A run of records:
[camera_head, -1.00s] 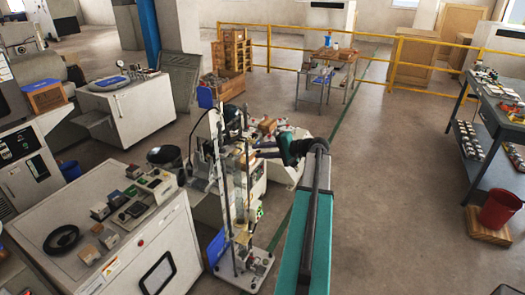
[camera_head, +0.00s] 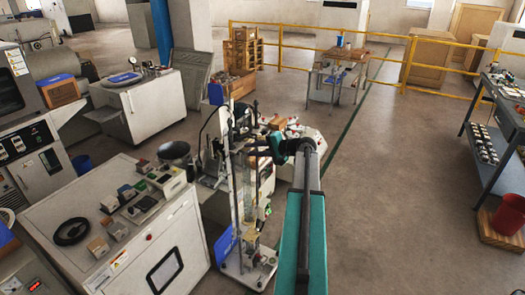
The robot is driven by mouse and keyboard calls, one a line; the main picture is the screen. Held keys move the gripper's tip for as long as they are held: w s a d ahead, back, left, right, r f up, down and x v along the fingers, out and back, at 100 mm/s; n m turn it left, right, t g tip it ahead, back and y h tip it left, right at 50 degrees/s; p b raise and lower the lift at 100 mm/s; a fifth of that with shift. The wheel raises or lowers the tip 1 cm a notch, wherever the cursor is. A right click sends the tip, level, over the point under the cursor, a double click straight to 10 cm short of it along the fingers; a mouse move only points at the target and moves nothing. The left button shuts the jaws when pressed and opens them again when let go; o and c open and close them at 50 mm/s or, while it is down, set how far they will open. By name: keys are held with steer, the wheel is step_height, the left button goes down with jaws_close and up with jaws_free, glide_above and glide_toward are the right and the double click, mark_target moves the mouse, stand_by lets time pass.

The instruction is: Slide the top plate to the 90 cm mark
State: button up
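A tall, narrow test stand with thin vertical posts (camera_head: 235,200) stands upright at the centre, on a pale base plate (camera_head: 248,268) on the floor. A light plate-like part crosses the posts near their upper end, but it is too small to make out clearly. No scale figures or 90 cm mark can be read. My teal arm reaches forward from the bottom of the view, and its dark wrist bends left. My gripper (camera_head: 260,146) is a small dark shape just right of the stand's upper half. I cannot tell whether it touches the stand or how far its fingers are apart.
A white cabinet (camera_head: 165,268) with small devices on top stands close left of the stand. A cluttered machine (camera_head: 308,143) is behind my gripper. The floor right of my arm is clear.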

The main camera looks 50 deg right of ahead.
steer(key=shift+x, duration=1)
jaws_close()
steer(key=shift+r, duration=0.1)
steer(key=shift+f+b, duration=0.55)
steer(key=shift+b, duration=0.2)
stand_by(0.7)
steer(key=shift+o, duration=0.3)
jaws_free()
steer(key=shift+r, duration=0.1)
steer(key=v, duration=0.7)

* * *

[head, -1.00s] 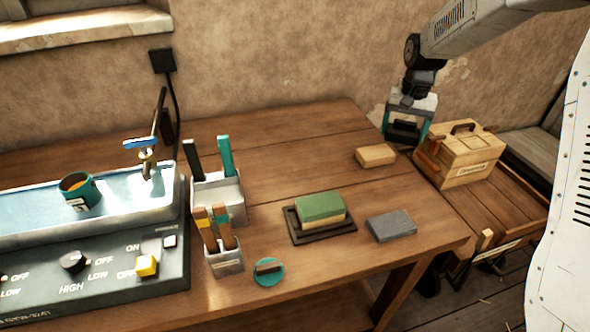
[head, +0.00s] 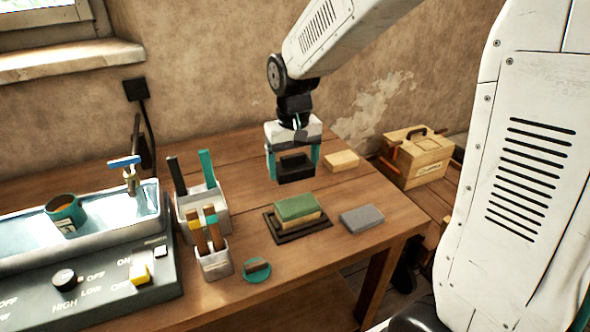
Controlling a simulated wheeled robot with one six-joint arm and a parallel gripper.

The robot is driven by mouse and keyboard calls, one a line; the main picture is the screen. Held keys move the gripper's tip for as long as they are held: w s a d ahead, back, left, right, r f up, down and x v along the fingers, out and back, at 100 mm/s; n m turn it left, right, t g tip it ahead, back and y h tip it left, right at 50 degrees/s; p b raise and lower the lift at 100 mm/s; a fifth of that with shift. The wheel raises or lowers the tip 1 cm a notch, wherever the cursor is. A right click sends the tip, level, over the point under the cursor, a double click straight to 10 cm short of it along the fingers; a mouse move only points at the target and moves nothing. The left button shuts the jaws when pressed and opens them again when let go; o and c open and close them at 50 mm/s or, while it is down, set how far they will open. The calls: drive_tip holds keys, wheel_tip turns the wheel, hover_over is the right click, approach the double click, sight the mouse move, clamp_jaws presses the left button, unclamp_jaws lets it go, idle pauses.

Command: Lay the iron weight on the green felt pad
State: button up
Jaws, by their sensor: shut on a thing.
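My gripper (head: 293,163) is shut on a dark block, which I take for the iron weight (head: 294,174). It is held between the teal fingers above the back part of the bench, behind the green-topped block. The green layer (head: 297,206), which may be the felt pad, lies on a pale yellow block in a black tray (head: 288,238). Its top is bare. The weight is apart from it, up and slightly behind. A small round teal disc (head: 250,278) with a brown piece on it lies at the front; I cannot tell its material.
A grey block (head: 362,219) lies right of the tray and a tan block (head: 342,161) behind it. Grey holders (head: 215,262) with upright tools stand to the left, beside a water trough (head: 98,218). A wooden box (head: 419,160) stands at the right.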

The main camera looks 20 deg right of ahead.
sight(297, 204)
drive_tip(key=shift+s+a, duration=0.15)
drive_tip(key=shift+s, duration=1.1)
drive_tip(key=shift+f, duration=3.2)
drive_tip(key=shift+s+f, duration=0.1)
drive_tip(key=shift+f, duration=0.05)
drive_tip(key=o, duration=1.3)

#### CHALLENGE
Take the stretch from the line containing "[camera_head, -1.00s]" through the line containing "The instruction is: Slide" and reproduce it exactly, both ends included. Omit the pictures.

#### RESPONSE TO THIS TASK
[camera_head, -1.00s] 
[camera_head, +0.00s] 
The robot is driven by mouse and keyboard calls, one a line; the main picture is the screen. Held keys move the gripper's tip for as long as they are held: w s a d ahead, back, left, right, r f up, down and x v along the fingers, out and back, at 100 mm/s; n m turn it left, right, t g tip it ahead, back and y h tip it left, right at 50 degrees/s; p b raise and lower the lift at 100 mm/s; a fifth of that with shift. The wheel raises or lowers the tip 1 cm a notch, wherever the cursor is. A right click sends the tip, level, over the point under the cursor, a double click straight to 10 cm short of it along the fingers; a mouse move only points at the target and moves nothing. The left button shuts the jaws when pressed and opens them again when let go; o and c open and close them at 50 mm/s or, while it is down, set how far they will open. By name: keys are held with steer, the wheel is step_height, the left button goes down with jaws_close and up with jaws_free, glide_above and glide_toward are the right and the double click, mark_target moves the mouse, stand_by lets time pass.

The instruction is: Slide the top plate to the 90 cm mark

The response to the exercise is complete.